Given material

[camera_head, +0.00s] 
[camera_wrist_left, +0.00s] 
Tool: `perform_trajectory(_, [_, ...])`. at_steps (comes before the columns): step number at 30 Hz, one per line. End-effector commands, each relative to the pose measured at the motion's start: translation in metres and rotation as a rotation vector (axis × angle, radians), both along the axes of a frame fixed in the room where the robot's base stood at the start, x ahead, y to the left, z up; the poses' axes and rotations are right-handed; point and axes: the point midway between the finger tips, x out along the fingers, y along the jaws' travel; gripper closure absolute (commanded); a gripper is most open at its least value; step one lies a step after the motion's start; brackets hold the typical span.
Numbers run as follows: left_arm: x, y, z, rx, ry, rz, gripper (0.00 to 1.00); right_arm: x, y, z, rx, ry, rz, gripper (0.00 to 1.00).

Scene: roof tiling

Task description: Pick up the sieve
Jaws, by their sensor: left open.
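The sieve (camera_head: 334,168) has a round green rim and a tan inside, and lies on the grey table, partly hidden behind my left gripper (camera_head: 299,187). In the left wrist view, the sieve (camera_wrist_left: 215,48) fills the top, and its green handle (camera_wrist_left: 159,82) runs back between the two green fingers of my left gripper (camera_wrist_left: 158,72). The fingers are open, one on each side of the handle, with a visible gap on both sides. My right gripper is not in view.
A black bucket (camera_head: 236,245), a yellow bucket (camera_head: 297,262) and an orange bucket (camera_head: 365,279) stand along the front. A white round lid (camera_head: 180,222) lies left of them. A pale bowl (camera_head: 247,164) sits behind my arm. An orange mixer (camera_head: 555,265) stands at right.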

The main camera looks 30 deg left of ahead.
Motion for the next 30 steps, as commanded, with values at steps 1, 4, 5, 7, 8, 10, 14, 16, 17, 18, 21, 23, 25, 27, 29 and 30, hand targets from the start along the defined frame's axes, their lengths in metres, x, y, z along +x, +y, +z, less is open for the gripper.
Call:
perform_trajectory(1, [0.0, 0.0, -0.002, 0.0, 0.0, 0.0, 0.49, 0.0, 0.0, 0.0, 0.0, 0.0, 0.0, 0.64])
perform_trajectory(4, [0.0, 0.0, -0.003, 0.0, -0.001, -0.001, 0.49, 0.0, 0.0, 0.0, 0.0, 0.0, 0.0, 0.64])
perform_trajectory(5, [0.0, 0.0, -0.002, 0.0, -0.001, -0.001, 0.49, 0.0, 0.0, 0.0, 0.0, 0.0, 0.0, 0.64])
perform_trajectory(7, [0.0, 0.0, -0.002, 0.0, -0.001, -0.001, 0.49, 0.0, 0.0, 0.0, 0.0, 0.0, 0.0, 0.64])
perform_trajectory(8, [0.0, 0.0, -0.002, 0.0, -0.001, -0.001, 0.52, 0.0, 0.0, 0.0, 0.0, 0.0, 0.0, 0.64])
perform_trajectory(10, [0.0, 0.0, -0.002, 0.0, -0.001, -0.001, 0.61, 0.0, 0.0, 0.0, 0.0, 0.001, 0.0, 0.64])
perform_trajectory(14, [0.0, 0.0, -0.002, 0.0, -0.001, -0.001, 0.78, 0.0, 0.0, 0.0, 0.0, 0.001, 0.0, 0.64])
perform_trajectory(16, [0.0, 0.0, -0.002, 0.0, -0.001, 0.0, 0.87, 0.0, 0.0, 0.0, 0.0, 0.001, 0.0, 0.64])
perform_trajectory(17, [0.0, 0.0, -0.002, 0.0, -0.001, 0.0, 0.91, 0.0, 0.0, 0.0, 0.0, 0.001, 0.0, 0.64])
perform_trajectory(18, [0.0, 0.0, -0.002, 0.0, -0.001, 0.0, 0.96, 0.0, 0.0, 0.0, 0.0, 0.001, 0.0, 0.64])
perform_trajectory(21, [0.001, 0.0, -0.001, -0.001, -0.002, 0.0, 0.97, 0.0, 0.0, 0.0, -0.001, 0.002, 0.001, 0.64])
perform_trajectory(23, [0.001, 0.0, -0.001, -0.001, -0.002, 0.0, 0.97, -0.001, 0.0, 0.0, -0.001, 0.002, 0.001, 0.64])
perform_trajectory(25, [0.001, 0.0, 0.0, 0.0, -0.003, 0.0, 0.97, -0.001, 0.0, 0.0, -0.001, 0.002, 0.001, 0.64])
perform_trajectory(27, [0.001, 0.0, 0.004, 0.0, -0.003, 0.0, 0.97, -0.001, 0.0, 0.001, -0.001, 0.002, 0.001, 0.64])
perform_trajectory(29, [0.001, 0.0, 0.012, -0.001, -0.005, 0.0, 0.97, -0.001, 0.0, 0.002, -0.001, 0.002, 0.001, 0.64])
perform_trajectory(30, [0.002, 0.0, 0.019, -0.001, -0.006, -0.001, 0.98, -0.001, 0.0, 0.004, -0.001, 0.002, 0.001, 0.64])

Your instructions
Your task is to collect every line above that contains the word "start".

Task result
Tool: `perform_trajectory(_, [_, ...])`. at_steps (comes before the columns): step number at 30 Hz, one per line. End-effector commands, each relative to the pose measured at the motion's start: translation in metres and rotation as a rotation vector (axis × angle, radians), both along the axes of a frame fixed in the room where the robot's base stood at the start, x ahead, y to the left, z up; the poses' axes and rotations are right-handed; point and axes: the point midway between the finger tips, x out along the fingers, y along the jaws' travel; gripper closure absolute (commanded); a gripper is most open at its least value; step one lies a step after the motion's start; brackets hold the typical span.
Motion for the next 30 steps, as commanded, with values at steps 1, 4, 5, 7, 8, 10, 14, 16, 17, 18, 21, 23, 25, 27, 29 and 30, hand targets from the start along the defined frame's axes, their lengths in metres, x, y, z along +x, +y, +z, less is open for the gripper.

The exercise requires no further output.